Data shown:
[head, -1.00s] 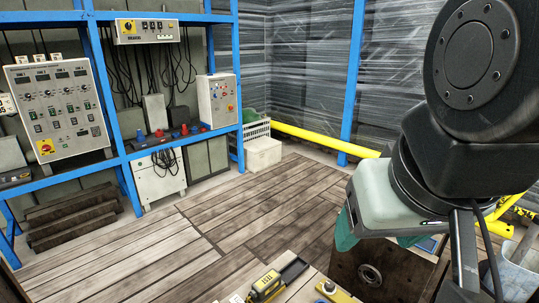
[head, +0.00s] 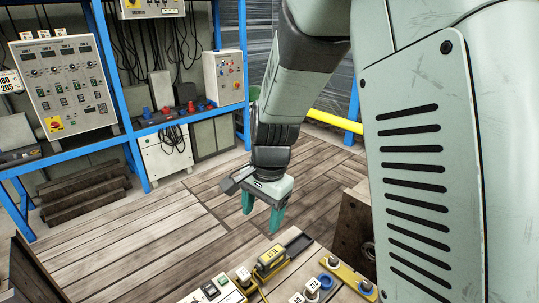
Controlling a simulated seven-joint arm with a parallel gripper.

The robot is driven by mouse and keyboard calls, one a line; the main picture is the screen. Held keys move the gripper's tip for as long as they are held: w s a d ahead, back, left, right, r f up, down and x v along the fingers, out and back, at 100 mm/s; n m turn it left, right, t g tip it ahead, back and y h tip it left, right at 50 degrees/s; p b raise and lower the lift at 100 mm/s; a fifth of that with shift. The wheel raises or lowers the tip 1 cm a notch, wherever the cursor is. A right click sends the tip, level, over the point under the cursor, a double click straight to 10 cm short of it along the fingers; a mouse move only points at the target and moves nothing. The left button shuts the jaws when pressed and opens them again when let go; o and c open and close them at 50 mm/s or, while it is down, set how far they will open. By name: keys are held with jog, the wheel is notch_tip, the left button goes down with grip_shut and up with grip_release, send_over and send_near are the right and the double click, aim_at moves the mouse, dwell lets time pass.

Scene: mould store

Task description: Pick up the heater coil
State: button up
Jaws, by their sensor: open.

Work required: From the line containing "Scene: mould store" through the final line of the listing above, retype every line exactly; leave out everything else.

Final answer:
Scene: mould store

Task description: Pick up the heater coil
State: button up
Jaws, by their sensor: open.

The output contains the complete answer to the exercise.